Exercise goal
Copy the data below exactly.

Dataset content
=-=-=-=-=
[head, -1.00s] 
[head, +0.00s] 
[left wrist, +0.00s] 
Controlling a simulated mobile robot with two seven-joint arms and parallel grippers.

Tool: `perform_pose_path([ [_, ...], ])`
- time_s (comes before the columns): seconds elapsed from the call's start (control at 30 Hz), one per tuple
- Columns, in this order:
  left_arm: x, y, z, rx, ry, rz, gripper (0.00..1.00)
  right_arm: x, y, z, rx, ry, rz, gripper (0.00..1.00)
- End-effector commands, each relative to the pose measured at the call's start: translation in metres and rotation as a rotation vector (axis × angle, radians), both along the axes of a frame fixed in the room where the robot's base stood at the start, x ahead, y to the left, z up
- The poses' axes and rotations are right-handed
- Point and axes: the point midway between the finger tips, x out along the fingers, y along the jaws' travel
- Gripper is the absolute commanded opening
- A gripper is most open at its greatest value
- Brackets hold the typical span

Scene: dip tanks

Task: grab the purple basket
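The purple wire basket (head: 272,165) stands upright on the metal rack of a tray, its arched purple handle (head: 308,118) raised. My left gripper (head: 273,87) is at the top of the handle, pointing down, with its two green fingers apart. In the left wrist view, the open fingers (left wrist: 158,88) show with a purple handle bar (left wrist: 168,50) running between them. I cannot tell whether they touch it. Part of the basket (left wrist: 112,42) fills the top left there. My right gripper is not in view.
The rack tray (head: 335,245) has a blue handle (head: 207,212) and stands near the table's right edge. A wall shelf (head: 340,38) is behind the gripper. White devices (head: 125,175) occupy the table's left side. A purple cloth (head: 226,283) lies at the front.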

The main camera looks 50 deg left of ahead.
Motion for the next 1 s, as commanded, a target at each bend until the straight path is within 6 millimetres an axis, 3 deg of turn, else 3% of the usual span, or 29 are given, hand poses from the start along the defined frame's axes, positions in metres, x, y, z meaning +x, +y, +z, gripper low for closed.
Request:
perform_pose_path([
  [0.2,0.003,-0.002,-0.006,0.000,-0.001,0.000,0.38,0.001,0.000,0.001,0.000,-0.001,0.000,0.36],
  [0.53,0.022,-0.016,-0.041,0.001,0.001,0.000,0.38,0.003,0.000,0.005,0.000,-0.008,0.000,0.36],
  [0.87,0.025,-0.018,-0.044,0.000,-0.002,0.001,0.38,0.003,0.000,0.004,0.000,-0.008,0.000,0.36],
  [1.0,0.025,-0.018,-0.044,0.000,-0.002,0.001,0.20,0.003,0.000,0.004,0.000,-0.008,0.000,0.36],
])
=-=-=-=-=
Answer
[head, -1.00s] 
[head, +0.00s] 
[left wrist, +0.00s] 
Controlling a simulated mobile robot with two seven-joint arms and parallel grippers.

Tool: `perform_pose_path([ [_, ...], ])`
- time_s (comes before the columns): seconds elapsed from the call's start (control at 30 Hz), one per tuple
- Columns, in this order:
  left_arm: x, y, z, rx, ry, rz, gripper (0.00..1.00)
  right_arm: x, y, z, rx, ry, rz, gripper (0.00..1.00)
- End-effector commands, each relative to the pose measured at the call's start: translation in metres and rotation as a rotation vector (axis × angle, radians), both along the axes of a frame fixed in the room where the robot's base stood at the start, x ahead, y to the left, z up
- The poses' axes and rotations are right-handed
- Point and axes: the point midway between the finger tips, x out along the fingers, y along the jaws' travel
- Gripper is the absolute commanded opening
- A gripper is most open at its greatest value
- Brackets hold the typical span

Scene: dip tanks

Task: grab the purple basket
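The purple wire basket (head: 272,165) stands upright on the metal rack of a tray, its arched purple handle (head: 308,118) raised. My left gripper (head: 273,87) is at the top of the handle, pointing down, with its two green fingers apart. In the left wrist view, the open fingers (left wrist: 158,88) show with a purple handle bar (left wrist: 168,50) running between them. I cannot tell whether they touch it. Part of the basket (left wrist: 112,42) fills the top left there. My right gripper is not in view.
The rack tray (head: 335,245) has a blue handle (head: 207,212) and stands near the table's right edge. A wall shelf (head: 340,38) is behind the gripper. White devices (head: 125,175) occupy the table's left side. A purple cloth (head: 226,283) lies at the front.

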The main camera looks 50 deg left of ahead.
Motion for the next 1 s, as commanded, a target at each bend until the straight path is within 6 millimetres an axis, 3 deg of turn, else 3% of the usual span, or 29 are given, hand poses from the start along the defined frame's axes, positions in metres, x, y, z meaning +x, +y, +z, gripper low for closed.
Request:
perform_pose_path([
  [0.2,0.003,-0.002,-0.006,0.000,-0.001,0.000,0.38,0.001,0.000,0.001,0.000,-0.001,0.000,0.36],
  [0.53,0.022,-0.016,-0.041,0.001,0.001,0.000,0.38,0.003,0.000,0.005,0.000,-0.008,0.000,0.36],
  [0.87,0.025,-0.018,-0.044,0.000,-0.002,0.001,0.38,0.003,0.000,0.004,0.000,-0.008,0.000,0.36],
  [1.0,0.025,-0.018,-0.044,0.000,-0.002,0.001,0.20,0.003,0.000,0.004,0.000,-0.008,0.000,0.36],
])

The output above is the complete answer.